Post Fri May 08, 2015 7:47 pm
Hi All,

Could you help me with this one ?

Because of the proximity and likeness of Mars
to Earth, scientists have long speculated about the possibility
of life on Mars. As early as the mid-17th century,
astronomers observed polar ice caps on Mars, and by the
mid-19th century, scientists discovered other similarities to
Earth, including the length of day and axial tilt. But in 1965,
photos taken by the Mariner 4 probe revealed a Mars without
rivers, oceans or signs of life. And in the 1990s, it was
discovered that Mars, unlike Earth, no longer possessed a
substantial global magnetic field, allowing celestial radiation
to reach the planet's surface and solar wind to eliminate
much of Mars's atmosphere over the course of several
billion years.

More recent probes have focused on whether
there was once water on Mars. Some scientists believe
that this question is definitively answered by the presence
of certain geological landforms. Others posit that different
explanations, such as wind erosion or carbon dioxide
oceans, may be responsible for these formations. Mars rovers
Opportunity and Spirit, which have been exploring the
surface of Mars since 2004, have both discovered geological
evidence of past water activity.
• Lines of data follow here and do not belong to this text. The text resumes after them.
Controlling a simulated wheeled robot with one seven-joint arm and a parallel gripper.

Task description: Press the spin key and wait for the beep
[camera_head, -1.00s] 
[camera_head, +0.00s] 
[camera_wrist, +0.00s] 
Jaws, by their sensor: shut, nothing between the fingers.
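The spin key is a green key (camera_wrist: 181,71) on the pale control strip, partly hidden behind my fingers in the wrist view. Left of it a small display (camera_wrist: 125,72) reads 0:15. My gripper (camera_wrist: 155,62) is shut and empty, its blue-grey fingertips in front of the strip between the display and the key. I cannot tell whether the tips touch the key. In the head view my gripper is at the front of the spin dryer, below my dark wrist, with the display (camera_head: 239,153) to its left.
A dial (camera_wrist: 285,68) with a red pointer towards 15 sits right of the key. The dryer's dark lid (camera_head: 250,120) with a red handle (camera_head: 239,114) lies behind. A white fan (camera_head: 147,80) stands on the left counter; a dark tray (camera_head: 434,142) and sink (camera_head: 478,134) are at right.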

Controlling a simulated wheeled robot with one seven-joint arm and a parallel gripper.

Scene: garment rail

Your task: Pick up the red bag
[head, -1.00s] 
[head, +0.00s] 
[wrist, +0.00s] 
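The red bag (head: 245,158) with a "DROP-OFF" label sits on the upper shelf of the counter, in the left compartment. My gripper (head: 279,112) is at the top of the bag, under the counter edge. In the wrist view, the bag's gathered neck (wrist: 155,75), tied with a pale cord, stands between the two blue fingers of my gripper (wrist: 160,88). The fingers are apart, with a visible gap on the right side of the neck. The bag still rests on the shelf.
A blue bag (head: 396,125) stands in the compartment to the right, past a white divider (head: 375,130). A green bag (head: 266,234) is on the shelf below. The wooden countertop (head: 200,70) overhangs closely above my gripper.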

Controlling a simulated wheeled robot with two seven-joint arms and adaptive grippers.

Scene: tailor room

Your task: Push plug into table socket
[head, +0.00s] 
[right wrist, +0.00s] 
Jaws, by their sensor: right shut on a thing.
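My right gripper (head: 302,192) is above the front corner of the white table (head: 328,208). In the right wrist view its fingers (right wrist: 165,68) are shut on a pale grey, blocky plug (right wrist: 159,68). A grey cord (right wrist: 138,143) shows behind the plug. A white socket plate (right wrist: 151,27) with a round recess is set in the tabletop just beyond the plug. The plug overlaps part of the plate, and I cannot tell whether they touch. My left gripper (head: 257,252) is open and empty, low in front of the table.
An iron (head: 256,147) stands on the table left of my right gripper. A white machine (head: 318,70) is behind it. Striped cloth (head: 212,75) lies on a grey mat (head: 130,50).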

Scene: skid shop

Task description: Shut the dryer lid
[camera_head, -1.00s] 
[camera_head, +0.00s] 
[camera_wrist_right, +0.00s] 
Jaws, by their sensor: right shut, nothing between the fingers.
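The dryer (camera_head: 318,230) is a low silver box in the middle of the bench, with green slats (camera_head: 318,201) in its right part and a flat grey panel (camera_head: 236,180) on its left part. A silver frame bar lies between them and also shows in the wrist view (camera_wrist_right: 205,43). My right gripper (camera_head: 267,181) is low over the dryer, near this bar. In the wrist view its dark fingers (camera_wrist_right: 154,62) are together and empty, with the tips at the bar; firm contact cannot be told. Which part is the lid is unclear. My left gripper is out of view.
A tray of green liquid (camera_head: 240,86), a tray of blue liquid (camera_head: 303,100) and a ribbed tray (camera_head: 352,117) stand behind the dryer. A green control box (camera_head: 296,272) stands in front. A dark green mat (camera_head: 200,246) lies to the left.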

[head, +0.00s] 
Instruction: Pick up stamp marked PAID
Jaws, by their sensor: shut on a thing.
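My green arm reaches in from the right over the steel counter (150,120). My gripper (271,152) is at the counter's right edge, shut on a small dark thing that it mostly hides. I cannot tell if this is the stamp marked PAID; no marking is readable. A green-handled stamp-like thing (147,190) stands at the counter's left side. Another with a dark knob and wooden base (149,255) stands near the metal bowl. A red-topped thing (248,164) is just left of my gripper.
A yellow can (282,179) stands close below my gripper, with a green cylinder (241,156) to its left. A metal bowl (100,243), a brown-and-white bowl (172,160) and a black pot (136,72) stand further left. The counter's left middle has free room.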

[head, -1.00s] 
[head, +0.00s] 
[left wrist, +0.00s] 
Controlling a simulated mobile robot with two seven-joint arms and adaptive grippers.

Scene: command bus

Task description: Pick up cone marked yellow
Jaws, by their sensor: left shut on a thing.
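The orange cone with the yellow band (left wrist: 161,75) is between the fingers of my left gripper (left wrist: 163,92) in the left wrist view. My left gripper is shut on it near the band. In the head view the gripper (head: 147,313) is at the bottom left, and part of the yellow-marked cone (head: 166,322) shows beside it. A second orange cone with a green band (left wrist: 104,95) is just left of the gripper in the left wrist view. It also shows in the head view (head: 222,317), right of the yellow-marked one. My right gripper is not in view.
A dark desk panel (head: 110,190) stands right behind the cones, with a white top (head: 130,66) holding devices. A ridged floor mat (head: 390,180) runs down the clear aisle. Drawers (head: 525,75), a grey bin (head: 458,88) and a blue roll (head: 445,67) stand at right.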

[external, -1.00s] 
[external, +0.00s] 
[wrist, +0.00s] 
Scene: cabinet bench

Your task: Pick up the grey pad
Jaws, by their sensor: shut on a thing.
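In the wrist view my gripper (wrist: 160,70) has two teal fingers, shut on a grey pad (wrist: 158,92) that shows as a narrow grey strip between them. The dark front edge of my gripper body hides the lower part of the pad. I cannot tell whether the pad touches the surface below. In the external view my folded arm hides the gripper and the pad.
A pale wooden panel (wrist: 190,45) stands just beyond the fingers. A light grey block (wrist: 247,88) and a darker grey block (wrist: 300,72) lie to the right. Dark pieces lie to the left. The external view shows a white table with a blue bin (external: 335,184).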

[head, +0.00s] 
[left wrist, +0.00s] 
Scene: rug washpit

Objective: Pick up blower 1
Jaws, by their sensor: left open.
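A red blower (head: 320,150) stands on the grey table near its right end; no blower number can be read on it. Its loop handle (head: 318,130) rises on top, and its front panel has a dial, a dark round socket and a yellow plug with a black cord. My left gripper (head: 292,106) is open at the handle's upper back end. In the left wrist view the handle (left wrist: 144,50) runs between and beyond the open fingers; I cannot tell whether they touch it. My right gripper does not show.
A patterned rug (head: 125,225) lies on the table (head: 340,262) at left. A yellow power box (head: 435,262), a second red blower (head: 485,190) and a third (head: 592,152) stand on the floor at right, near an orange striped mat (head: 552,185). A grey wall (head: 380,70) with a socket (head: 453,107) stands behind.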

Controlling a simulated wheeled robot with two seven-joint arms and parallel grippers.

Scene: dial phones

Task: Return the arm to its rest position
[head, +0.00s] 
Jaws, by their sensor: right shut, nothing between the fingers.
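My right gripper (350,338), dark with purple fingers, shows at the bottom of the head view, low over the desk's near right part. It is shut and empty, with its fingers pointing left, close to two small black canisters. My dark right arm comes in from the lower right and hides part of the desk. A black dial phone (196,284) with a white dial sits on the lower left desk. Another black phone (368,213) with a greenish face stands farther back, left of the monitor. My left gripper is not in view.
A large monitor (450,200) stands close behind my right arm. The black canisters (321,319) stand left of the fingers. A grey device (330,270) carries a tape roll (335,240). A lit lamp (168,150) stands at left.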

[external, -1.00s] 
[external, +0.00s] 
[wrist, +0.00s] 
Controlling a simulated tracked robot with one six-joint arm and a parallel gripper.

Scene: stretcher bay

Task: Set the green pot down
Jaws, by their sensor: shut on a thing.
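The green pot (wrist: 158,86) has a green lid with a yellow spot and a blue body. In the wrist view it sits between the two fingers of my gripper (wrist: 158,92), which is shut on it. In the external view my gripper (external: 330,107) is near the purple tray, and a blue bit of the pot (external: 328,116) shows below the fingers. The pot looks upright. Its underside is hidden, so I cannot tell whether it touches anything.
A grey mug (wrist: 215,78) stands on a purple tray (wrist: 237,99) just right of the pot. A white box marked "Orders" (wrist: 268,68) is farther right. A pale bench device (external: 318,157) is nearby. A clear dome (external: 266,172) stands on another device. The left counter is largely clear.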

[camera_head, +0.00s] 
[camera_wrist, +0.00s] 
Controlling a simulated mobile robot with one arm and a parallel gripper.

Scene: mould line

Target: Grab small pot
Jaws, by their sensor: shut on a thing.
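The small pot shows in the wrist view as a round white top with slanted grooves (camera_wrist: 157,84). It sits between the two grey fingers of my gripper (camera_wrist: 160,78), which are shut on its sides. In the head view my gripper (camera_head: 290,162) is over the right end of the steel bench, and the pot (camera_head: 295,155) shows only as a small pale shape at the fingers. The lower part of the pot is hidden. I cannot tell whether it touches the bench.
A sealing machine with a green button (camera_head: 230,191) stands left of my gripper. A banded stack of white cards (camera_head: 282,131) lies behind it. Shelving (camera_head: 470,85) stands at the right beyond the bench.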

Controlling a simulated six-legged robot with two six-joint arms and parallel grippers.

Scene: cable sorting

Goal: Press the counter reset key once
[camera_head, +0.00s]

These findings substantially
bolster claims that there was once life on Mars.

1) Each of the following discoveries is mentioned in the passage EXCEPT
(A) Wind erosion and carbon dioxide oceans are responsible for certain geological
landforms on Mars.
(B) Mars does not have a substantial global magnetic field.
(C) Mars does not currently have water activity.
(D) The length of day on Mars is similar to that on Earth.
(E) The axial tilt of Mars is similar to that of Earth.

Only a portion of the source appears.